- **EXERCISE AIM**:
Copy every record below exactly as written, but leave out the pictures.

▼

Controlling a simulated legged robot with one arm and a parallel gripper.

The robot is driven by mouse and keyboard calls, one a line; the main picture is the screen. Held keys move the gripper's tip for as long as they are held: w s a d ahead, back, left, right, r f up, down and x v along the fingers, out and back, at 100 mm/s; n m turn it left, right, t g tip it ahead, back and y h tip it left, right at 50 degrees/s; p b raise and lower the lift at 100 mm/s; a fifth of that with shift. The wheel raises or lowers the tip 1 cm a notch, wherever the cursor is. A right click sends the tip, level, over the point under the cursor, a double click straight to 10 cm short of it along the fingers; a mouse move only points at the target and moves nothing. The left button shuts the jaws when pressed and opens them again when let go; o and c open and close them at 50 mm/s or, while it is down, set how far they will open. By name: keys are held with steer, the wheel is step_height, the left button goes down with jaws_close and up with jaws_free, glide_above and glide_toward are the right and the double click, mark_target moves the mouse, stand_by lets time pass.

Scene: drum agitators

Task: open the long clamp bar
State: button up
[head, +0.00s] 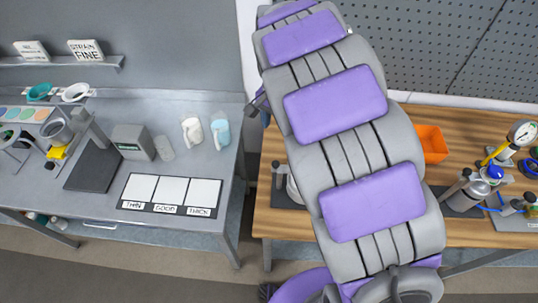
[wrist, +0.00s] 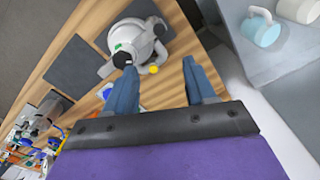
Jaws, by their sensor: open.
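My gripper (wrist: 159,66) is open in the wrist view, its two blue fingers apart with nothing between them. Beyond the fingertips, a grey-white machine (wrist: 133,38) with a green label stands on a dark plate on the wooden bench. I cannot make out the long clamp bar for certain in either view. In the head view my arm hides the gripper and most of a small device (head: 281,172) at the bench's left end.
The wooden bench (head: 268,225) also carries an orange bin (head: 432,143), a metal vessel (head: 489,187) and a dial gauge (head: 522,133). A gap separates it from the grey table (head: 230,120) with two jugs (head: 220,129) and sample cards (head: 172,190). A pegboard stands behind.

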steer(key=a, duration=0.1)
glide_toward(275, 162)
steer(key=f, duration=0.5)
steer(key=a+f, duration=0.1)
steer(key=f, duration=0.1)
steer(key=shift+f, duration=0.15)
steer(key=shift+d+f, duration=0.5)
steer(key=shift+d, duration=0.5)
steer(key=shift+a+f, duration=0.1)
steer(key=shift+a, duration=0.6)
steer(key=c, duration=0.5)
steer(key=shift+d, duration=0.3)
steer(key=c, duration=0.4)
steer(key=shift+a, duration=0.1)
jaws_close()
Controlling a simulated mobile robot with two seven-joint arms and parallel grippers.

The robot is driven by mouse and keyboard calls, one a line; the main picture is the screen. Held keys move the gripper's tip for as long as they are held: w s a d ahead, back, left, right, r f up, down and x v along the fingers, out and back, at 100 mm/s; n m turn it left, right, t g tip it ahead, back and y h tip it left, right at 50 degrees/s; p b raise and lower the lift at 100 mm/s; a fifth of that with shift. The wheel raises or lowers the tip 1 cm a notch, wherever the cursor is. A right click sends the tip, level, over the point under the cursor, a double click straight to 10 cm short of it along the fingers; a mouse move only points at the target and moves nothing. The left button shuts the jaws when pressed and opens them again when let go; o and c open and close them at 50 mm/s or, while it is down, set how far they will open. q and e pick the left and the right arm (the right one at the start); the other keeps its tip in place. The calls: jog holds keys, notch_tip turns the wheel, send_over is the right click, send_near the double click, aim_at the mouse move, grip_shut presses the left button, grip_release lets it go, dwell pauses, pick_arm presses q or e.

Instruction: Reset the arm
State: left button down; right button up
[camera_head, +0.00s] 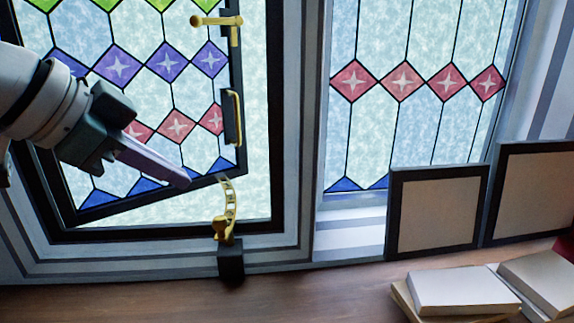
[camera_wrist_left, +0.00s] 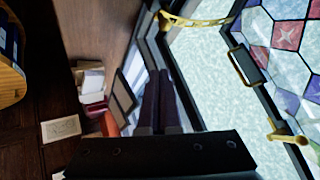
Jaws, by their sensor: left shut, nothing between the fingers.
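My left arm comes in from the left in the head view. Its gripper (camera_head: 184,179) is shut and empty, with its long dark fingers pointing right and down in front of the stained-glass window sash (camera_head: 242,150). The fingertips are near the lower right part of the sash; I cannot tell whether they touch it. In the left wrist view the two fingers (camera_wrist_left: 159,76) lie side by side with nothing between them. The sash hangs ajar in its frame, its bottom edge slanting. My right gripper is in neither view.
A brass stay (camera_head: 230,205) rises from the sill below the sash. A brass handle (camera_head: 233,118) and latch (camera_head: 214,20) sit on the sash's right edge. Framed panels (camera_head: 436,211) lean at the right, behind books (camera_head: 462,289). The wooden surface (camera_head: 140,302) at lower left is clear.

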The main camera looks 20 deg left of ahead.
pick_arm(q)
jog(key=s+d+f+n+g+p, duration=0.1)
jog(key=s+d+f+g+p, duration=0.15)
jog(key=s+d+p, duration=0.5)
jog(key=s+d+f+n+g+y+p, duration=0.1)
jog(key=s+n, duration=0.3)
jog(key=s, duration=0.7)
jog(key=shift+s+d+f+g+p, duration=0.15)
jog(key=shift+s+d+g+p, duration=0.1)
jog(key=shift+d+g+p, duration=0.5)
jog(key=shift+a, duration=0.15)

▲

- **RESPONSE TO THIS TASK**:
Controlling a simulated legged robot with one arm and a parallel gripper.

The robot is driven by mouse and keyboard calls, one a line; the main picture is the screen. Held keys move the gripper's tip for as long as they are held: w s a d ahead, back, left, right, r f up, down and x v along the fingers, out and back, at 100 mm/s; n m turn it left, right, t g tip it ahead, back and y h tip it left, right at 50 degrees/s; p b raise and lower the lift at 100 mm/s; a fifth of that with shift. The wheel raises or lowers the tip 1 cm a notch, wherever the cursor is. A right click sends the tip, level, over the point under the cursor, a double click straight to 10 cm short of it along the fingers; a mouse move only points at the target and moves nothing. The left button shuts the jaws when pressed and opens them again when let go; o and c open and close them at 50 mm/s or, while it is down, set how far they will open. By name: keys are held with steer, the wheel is step_height, the left button goes down with jaws_close and up with jaws_free, glide_above and glide_toward are the right and the double click, mark_target moves the mouse, stand_by lets time pass.

Scene: drum agitators

Task: open the long clamp bar
State: button up
[head, +0.00s] 
[wrist, +0.00s] 
Jaws, by their sensor: open.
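My gripper (wrist: 159,66) is open in the wrist view, its two blue fingers apart with nothing between them. Beyond the fingertips, a grey-white machine (wrist: 133,38) with a green label stands on a dark plate on the wooden bench. I cannot make out the long clamp bar for certain in either view. In the head view my arm hides the gripper and most of a small device (head: 281,172) at the bench's left end.
The wooden bench (head: 268,225) also carries an orange bin (head: 432,143), a metal vessel (head: 489,187) and a dial gauge (head: 522,133). A gap separates it from the grey table (head: 230,120) with two jugs (head: 220,129) and sample cards (head: 172,190). A pegboard stands behind.

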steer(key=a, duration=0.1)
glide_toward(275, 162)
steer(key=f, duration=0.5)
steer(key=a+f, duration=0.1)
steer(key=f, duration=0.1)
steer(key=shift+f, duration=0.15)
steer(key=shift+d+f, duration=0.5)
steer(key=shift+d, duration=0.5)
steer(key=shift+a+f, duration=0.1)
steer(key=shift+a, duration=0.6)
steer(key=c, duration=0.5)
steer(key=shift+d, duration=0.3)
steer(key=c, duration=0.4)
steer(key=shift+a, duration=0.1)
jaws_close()
Controlling a simulated mobile robot with two seven-joint arms and parallel grippers.

The robot is driven by mouse and keyboard calls, one a line; the main picture is the screen. Held keys move the gripper's tip for as long as they are held: w s a d ahead, back, left, right, r f up, down and x v along the fingers, out and back, at 100 mm/s; n m turn it left, right, t g tip it ahead, back and y h tip it left, right at 50 degrees/s; p b raise and lower the lift at 100 mm/s; a fifth of that with shift. The wheel raises or lowers the tip 1 cm a notch, wherever the cursor is. A right click sends the tip, level, over the point under the cursor, a double click straight to 10 cm short of it along the fingers; a mouse move only points at the target and moves nothing. The left button shuts the jaws when pressed and opens them again when let go; o and c open and close them at 50 mm/s or, while it is down, set how far they will open. q and e pick the left and the right arm (the right one at the start); the other keeps its tip in place. The calls: jog holds keys, notch_tip turns the wheel, send_over is the right click, send_near the double click, aim_at the mouse move, grip_shut presses the left button, grip_release lets it go, dwell pauses, pick_arm presses q or e.

Instruction: Reset the arm
State: left button down; right button up
[camera_head, +0.00s] 
[camera_wrist_left, +0.00s] 
Jaws, by their sensor: left shut, nothing between the fingers.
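My left arm comes in from the left in the head view. Its gripper (camera_head: 184,179) is shut and empty, with its long dark fingers pointing right and down in front of the stained-glass window sash (camera_head: 242,150). The fingertips are near the lower right part of the sash; I cannot tell whether they touch it. In the left wrist view the two fingers (camera_wrist_left: 159,76) lie side by side with nothing between them. The sash hangs ajar in its frame, its bottom edge slanting. My right gripper is in neither view.
A brass stay (camera_head: 230,205) rises from the sill below the sash. A brass handle (camera_head: 233,118) and latch (camera_head: 214,20) sit on the sash's right edge. Framed panels (camera_head: 436,211) lean at the right, behind books (camera_head: 462,289). The wooden surface (camera_head: 140,302) at lower left is clear.

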The main camera looks 20 deg left of ahead.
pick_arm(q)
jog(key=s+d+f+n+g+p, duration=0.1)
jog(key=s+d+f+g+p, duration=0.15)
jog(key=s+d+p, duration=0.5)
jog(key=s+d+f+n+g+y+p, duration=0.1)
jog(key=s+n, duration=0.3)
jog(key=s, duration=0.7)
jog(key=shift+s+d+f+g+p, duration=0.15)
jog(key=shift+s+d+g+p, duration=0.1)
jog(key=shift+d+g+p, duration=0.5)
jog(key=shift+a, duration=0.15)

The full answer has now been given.